TASK DIRECTIONS: All of the material below is to be repeated exactly.

COLLECTED DATA:
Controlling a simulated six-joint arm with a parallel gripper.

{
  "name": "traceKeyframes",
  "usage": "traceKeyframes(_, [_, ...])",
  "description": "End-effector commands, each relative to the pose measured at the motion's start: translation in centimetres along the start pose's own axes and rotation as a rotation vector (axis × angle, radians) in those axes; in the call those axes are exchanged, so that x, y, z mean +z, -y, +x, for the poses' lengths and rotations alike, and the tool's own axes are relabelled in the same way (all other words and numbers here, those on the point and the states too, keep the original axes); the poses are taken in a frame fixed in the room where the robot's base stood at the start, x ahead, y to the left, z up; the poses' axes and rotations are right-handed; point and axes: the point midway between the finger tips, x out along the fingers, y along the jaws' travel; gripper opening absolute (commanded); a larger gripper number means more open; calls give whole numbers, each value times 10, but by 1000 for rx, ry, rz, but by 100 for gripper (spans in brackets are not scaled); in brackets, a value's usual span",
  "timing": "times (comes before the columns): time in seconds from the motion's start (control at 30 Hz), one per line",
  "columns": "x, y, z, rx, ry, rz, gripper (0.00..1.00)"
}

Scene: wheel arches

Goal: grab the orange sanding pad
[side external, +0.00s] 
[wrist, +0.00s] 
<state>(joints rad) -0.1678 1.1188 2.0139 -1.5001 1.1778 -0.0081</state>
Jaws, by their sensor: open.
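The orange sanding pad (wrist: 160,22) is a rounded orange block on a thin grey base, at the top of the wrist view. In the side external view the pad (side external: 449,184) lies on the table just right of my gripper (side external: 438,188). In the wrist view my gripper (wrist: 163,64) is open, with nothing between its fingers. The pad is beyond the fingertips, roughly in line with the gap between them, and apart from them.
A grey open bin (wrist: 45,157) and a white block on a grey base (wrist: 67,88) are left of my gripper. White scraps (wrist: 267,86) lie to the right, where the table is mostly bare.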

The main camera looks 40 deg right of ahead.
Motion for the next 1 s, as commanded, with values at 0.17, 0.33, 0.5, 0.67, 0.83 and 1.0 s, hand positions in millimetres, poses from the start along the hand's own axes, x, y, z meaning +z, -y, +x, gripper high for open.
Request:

REPLY:
Controlling a simulated six-joint arm with a parallel gripper.

{
  "name": "traceKeyframes",
  "usage": "traceKeyframes(_, [_, ...])",
  "description": "End-effector commands, each relative to the pose measured at the motion's start: translation in centimetres along the start pose's own axes and rotation as a rotation vector (axis × angle, radians) in those axes; in the call those axes are exchanged, so that x, y, z mean +z, -y, +x, for the poses' lengths and rotations alike, and the tool's own axes are relabelled in the same way (all other words and numbers here, those on the point and the states too, keep the original axes); the poses are taken in a frame fixed in the room where the robot's base stood at the start, x ahead, y to the left, z up; the poses' axes and rotations are right-handed; point and axes: the point midway between the finger tips, x out along the fingers, y along the jaws' travel; gripper opening absolute (commanded); a larger gripper number means more open; calls give whole numbers, each value times 10, but by 1000 for rx, ry, rz, but by 100 for gripper (spans in brackets are not scaled); in brackets, a value's usual span",
  "timing": "times (comes before the columns): time in seconds from the motion's start (control at 30 Hz), one per line",
  "columns": "x, y, z, rx, ry, rz, gripper (0.00..1.00)"
}

Scene: wheel arches

Goal: grab the orange sanding pad
[side external, +0.00s] 
[wrist, +0.00s] 
<state>(joints rad) -0.1678 1.1188 2.0139 -1.5001 1.1778 -0.0081</state>
Jaws, by their sensor: open.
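The orange sanding pad (wrist: 160,22) is a rounded orange block on a thin grey base, at the top of the wrist view. In the side external view the pad (side external: 449,184) lies on the table just right of my gripper (side external: 438,188). In the wrist view my gripper (wrist: 163,64) is open, with nothing between its fingers. The pad is beyond the fingertips, roughly in line with the gap between them, and apart from them.
A grey open bin (wrist: 45,157) and a white block on a grey base (wrist: 67,88) are left of my gripper. White scraps (wrist: 267,86) lie to the right, where the table is mostly bare.

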The main camera looks 40 deg right of ahead.
Motion for the next 1 s, as commanded, with values at 0.17, 0.33, 0.5, 0.67, 0.83 and 1.0 s, hand positions in millimetres, poses from the start along the hand's own axes, x, y, z meaning +z, -y, +x, gripper high for open.
Request:

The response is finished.